THE TASK: Write out the listing exactly as it is given.

— start SUPPLIED DATA —

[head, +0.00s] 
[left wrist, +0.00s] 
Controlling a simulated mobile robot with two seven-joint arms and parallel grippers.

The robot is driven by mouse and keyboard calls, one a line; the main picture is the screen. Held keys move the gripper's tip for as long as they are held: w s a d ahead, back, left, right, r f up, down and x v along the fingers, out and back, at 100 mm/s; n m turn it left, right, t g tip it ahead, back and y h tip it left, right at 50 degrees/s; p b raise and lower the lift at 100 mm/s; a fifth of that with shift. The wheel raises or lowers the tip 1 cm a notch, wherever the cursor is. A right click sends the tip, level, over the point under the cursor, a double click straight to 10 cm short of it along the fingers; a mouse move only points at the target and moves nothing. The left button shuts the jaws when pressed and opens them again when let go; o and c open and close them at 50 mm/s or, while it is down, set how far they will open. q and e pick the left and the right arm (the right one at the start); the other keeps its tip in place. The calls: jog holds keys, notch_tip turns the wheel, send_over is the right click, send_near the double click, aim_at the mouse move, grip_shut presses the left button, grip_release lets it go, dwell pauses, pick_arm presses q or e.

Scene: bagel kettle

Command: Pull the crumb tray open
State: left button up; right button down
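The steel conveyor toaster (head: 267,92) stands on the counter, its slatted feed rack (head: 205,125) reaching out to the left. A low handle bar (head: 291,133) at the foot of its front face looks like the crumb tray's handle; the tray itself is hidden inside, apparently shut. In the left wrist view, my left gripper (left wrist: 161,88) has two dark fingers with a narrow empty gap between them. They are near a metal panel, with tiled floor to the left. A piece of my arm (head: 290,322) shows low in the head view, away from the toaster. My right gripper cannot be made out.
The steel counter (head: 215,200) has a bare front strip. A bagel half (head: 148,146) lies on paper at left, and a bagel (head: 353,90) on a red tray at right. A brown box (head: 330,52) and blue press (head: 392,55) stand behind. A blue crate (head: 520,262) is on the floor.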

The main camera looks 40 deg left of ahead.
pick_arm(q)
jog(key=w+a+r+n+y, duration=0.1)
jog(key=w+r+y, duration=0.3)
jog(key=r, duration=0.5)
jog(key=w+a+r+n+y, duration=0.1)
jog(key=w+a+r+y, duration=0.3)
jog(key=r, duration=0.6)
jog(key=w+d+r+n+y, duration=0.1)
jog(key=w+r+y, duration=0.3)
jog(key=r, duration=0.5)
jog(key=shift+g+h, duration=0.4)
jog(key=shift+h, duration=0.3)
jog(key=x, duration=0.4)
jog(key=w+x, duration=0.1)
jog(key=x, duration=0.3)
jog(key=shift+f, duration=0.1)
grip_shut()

— end SUPPLIED DATA —

RESPONSE TO THE EXERCISE:
[head, +0.00s] 
[left wrist, +0.00s] 
Controlling a simulated mobile robot with two seven-joint arms and parallel grippers.

The robot is driven by mouse and keyboard calls, one a line; the main picture is the screen. Held keys move the gripper's tip for as long as they are held: w s a d ahead, back, left, right, r f up, down and x v along the fingers, out and back, at 100 mm/s; n m turn it left, right, t g tip it ahead, back and y h tip it left, right at 50 degrees/s; p b raise and lower the lift at 100 mm/s; a fifth of that with shift. The wheel raises or lowers the tip 1 cm a notch, wherever the cursor is. A right click sends the tip, level, over the point under the cursor, a double click straight to 10 cm short of it along the fingers; a mouse move only points at the target and moves nothing. The left button shuts the jaws when pressed and opens them again when let go; o and c open and close them at 50 mm/s or, while it is down, set how far they will open. q and e pick the left and the right arm (the right one at the start); the other keeps its tip in place. The calls: jog holds keys, notch_tip turns the wheel, send_over is the right click, send_near the double click, aim_at the mouse move, grip_shut presses the left button, grip_release lets it go, dwell pauses, pick_arm presses q or e.

Scene: bagel kettle

Command: Pull the crumb tray open
State: left button up; right button down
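The steel conveyor toaster (head: 267,92) stands on the counter, its slatted feed rack (head: 205,125) reaching out to the left. A low handle bar (head: 291,133) at the foot of its front face looks like the crumb tray's handle; the tray itself is hidden inside, apparently shut. In the left wrist view, my left gripper (left wrist: 161,88) has two dark fingers with a narrow empty gap between them. They are near a metal panel, with tiled floor to the left. A piece of my arm (head: 290,322) shows low in the head view, away from the toaster. My right gripper cannot be made out.
The steel counter (head: 215,200) has a bare front strip. A bagel half (head: 148,146) lies on paper at left, and a bagel (head: 353,90) on a red tray at right. A brown box (head: 330,52) and blue press (head: 392,55) stand behind. A blue crate (head: 520,262) is on the floor.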

The main camera looks 40 deg left of ahead.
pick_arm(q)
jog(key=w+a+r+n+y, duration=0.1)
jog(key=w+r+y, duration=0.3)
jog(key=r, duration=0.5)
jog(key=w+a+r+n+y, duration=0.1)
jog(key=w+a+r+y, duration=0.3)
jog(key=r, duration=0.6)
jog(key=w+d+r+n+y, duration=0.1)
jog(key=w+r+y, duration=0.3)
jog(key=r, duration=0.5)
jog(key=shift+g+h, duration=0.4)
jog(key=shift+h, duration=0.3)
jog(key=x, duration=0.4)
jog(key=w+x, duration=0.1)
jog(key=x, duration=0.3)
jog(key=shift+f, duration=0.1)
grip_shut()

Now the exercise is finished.